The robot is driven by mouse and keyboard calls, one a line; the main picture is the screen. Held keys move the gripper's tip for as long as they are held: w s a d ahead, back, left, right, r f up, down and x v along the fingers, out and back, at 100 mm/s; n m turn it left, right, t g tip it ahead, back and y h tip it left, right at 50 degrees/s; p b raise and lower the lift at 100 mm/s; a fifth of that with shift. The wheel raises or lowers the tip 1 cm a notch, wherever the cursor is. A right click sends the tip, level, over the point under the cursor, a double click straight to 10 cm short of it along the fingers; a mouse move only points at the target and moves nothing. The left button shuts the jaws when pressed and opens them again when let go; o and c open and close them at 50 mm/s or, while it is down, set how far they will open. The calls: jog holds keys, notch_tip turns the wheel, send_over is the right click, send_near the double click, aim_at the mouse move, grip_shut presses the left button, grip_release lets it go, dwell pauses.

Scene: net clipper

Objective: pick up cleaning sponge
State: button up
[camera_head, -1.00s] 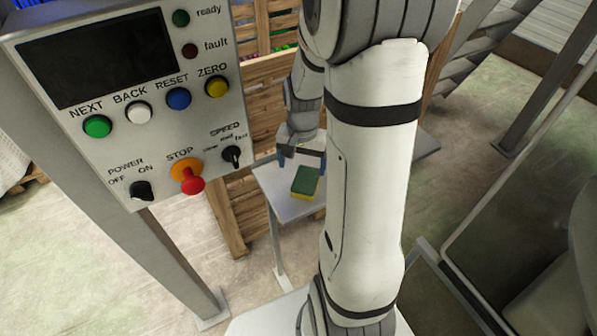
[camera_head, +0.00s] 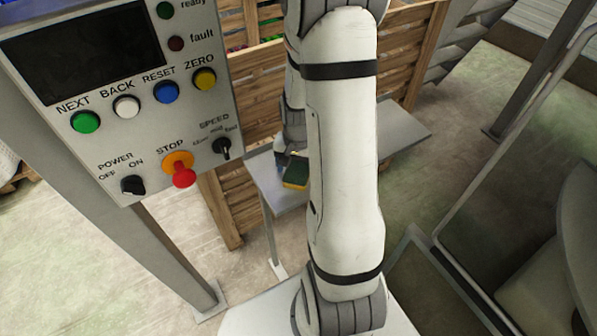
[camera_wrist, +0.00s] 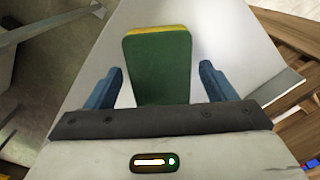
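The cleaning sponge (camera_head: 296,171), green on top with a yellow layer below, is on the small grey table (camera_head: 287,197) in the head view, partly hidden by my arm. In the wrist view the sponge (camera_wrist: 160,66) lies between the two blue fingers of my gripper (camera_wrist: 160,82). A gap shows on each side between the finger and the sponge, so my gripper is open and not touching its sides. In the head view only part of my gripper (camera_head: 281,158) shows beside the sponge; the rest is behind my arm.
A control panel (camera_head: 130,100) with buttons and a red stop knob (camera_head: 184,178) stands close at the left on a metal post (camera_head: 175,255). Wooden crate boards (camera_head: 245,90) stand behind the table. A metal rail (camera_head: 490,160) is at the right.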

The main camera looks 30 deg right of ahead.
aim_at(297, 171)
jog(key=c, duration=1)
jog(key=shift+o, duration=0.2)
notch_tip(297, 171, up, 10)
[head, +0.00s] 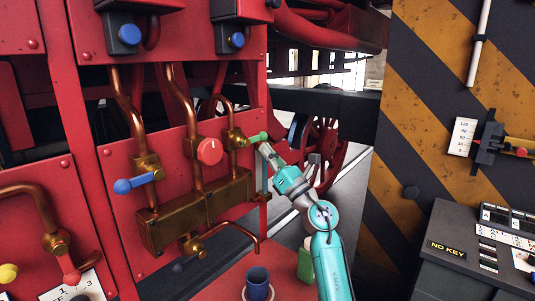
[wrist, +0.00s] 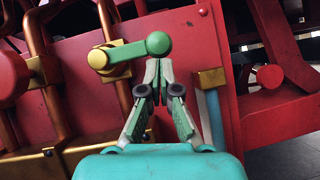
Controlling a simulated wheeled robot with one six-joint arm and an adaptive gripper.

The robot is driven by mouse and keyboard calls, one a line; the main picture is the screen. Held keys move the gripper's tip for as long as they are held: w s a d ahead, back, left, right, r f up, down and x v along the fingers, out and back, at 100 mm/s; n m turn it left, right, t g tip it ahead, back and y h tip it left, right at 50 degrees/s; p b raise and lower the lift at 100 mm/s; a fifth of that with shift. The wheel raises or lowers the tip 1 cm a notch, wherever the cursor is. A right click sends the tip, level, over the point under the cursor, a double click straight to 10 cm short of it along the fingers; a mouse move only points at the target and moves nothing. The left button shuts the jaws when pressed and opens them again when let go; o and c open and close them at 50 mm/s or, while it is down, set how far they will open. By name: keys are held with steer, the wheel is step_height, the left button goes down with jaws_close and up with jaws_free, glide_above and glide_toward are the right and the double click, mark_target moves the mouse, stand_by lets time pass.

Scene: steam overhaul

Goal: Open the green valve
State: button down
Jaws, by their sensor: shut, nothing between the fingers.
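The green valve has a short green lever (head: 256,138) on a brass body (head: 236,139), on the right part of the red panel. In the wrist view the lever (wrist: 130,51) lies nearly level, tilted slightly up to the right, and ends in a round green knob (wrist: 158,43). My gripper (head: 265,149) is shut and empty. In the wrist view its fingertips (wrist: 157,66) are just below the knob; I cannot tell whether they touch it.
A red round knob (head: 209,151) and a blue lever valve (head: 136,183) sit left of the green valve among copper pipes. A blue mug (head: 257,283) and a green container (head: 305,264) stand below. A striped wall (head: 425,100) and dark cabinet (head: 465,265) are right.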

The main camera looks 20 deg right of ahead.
= = = = =
__DO THIS__: From the line containing "State: button up" to the line containing "Controlling a simulated", both lines included, give the text again exactly, without any pictures.

__RESPONSE TO THIS EXERCISE__:
State: button up
[camera_head, -1.00s] 
[camera_head, +0.00s] 
[camera_wrist, +0.00s] 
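The cleaning sponge (camera_head: 296,171), green on top with a yellow layer below, is on the small grey table (camera_head: 287,197) in the head view, partly hidden by my arm. In the wrist view the sponge (camera_wrist: 160,66) lies between the two blue fingers of my gripper (camera_wrist: 160,82). A gap shows on each side between the finger and the sponge, so my gripper is open and not touching its sides. In the head view only part of my gripper (camera_head: 281,158) shows beside the sponge; the rest is behind my arm.
A control panel (camera_head: 130,100) with buttons and a red stop knob (camera_head: 184,178) stands close at the left on a metal post (camera_head: 175,255). Wooden crate boards (camera_head: 245,90) stand behind the table. A metal rail (camera_head: 490,160) is at the right.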

The main camera looks 30 deg right of ahead.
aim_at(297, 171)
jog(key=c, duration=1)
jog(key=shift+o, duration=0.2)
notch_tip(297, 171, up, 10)
[head, +0.00s] 
[wrist, +0.00s] 
Controlling a simulated wheeled robot with one six-joint arm and an adaptive gripper.

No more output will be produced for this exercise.